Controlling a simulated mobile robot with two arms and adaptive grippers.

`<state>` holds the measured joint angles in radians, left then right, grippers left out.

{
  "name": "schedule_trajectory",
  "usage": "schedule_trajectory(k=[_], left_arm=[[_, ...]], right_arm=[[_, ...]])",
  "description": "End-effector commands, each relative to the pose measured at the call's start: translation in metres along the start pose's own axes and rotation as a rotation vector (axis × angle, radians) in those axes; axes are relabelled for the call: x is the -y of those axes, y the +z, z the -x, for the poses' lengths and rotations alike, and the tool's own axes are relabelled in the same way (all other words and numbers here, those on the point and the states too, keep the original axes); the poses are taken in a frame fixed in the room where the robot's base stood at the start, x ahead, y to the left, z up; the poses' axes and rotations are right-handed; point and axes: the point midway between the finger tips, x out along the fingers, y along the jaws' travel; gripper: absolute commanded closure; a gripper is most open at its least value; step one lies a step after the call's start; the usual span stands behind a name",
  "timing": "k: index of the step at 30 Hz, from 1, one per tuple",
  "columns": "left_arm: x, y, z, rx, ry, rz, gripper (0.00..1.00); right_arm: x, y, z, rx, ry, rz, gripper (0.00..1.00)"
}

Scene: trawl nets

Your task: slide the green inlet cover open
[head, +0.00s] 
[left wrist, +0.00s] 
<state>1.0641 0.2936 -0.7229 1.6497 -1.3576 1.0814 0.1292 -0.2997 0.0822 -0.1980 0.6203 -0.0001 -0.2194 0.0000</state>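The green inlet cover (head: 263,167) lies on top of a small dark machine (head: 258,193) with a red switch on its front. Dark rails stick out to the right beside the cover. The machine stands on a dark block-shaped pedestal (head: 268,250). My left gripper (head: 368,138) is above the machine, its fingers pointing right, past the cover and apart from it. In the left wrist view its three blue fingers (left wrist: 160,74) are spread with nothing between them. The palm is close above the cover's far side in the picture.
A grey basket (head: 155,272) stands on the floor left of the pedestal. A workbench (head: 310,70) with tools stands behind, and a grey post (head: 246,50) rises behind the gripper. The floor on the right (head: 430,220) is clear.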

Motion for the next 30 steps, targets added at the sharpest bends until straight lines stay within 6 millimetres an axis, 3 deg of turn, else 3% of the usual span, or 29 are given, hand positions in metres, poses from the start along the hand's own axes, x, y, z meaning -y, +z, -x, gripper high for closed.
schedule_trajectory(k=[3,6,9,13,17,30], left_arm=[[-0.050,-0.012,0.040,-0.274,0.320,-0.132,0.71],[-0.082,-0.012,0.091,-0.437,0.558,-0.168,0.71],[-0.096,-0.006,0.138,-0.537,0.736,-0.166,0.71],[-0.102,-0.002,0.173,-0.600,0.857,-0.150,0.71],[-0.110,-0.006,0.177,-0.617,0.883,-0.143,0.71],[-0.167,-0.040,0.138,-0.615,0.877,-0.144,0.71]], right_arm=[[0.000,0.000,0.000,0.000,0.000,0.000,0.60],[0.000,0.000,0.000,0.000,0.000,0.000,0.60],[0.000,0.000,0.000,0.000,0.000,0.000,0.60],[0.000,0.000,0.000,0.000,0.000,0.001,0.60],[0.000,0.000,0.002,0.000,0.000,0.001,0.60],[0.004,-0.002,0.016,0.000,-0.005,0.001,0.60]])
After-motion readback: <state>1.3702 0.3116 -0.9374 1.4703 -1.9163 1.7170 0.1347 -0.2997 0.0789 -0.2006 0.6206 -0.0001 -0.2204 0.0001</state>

============================================================

» AIM OF THE TASK
Which lines hold the word "grippers"? Copy all of them.

» ANSWER TO THE PROBLEM
Controlling a simulated mobile robot with two arms and adaptive grippers.
`<state>` holds the measured joint angles in radians, left then right, grippers left out.

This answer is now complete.